JSONItem encoding issue in 2021 releases

If you put it in a structure, the encoding is lost when reading it.
Don’t use structures, but use classes to store data.
Structures are only for declares.

1 Like

OK got it. Time for a big refactor!

I’m guessing there’s no easy way to convert a bunch of structures (used to read binary data) to classes?

The reason I used structures way back when for reading this particular binary data is that I was able to match up the data sizes from the old (VB6 probably) data, eg my structures use Short instead of Boolean and Int32 for some integers (double for others) to precisely match the length of each record.

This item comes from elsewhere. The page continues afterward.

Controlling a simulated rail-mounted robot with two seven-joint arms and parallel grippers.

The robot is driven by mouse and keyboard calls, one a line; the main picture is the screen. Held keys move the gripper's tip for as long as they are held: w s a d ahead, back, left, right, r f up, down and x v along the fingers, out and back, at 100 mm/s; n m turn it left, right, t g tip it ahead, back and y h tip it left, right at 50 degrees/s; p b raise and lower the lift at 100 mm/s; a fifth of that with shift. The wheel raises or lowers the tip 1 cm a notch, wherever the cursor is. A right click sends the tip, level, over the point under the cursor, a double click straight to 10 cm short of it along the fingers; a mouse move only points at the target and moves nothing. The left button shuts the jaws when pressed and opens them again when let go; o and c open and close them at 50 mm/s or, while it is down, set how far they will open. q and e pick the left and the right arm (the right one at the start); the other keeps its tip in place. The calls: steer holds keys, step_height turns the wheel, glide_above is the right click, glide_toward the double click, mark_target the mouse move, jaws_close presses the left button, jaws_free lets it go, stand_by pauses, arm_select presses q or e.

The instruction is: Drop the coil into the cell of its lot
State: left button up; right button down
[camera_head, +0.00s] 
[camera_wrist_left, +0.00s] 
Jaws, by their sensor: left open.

For binary data and file formats structures are still the right way to do it. You’ll need to define the encoding when getting data from the structure. See the string section on the Structure documentation: https://documentation.xojo.com/api/language/structure.html

Xojo screwed something up with setting JSONItem values and nobody wants to admit it

2 Likes

The JSON classes now complain if you pass in text without encoding.

In MBS Xojo Plugins I made decision long ago, that a string without encoding is checked whether it’s valid UTF-8 and other way treated as a 8bit encoded string. This way we can avoid a lot of trouble.

2 Likes

We’re forced to use the old toolbar style so that users can “open projects in the new version and not make any changes” yet anyone using JSONItem has to make thousands of unnecessary boilerplate changes everywhere in their code?

This is not by design, this is by mistake, and I’ll repeat: nobody wants to admit it.

7 Likes

Thanks all. Some of the JSONItem changes appear to have been poorly thought through but — worse in my view — looking through the forum posts on this, it appears as though nobody is listening to feedback. So even though I’m doing a binaryStream.Read and passing in an encoding, I’ll now wrap every string in the structure with another DefineEncoding call when I use it. Which seems ridiculous.

2 Likes

Please only apply DefineEncoding if string.encoding is nil, otherwise you may destroy it, e.g. mark UTF-16 string as UTF-8.

1 Like

According to the docs that Jason King linked to, above, there’s never any encoding with a string in a structure. I found with Xojo 2021 r 1/1.1 that I’m getting JSONExceptions for encoding even just when trying to POST data received directly into JSON from web services, ie even when a structure isn’t involved. So I’ve rolled back (again) to Xojo 2020 r 2.1 and I’ll just have to sit on this version for now. I’ve got three projects – Desktop, iOS and Web – and each one now is running on a separate Xojo version!

You can use something like this to convert easily to UTF-8:

Public Function UTF8(Extends InputString As String) As String
  If InputString.Encoding = Nil Then
    // Encoding is unknown to the application but known by the developer
    Return InputString.DefineEncoding(Encodings.UTF8)
  End If
  
  If InputString.Encoding <> Encodings.UTF8 Then
    // Encoding is not UTF8, so convert to UTF-8
    Return InputString.ConvertEncoding(Encodings.UTF8)
  End If
  
  // Encoding is already UTF-8
  Return InputString
End Function
1 Like

Another idea is to subclass JSONItem and override its methods to define the encoding on incoming strings with nil encoding.

2 Likes

This all kind of sucks.
Kem, I implemented something like your suggestion and it works fine. Thanks.

I wouldn’t use a function; a method with passing the string by reference reduces the cost to the method call in the best case (the encoding is UTF8).

Public Sub ensure_utf8_encoding (byref InputString As String)
  If InputString.Encoding = Nil Then
    // Encoding is unknown to the application but known by the developer
    InputString = InputString.DefineEncoding(Encodings.UTF8)
  End If
  
  If InputString.Encoding <> Encodings.UTF8 Then
    // Encoding is not UTF8, so convert to UTF-8
    InputString = InputString.ConvertEncoding(Encodings.UTF8)
  End If
  
  // Encoding is already UTF-8
  // do nothing
End Sub

The code i posted was originally from the forum. I believe it was optimized since byref was slower.

I am missing a call to Encodings.UTF8.IsValidData function to check if given bytes are UTF-8.

This solution is probably the cleanest, but still forces me to go add extra .UTF8() calls all over the place. Any chance Xojo will be adding something like this to the JSON classes so they can assume UTF8 if there is no encoding defined?

1 Like

The problem with what you propose is that it would then fail silently somewhere else if the text wasn’t UTF8 compatible.

If there is no encoding defined, the VAST majority of the time it should have been UTF8. Leaving the JSON classes broken in this manner because the fix may cause a similar issue for a very small minority of cases (when the string is not UTF8 compatible) is … short sighted.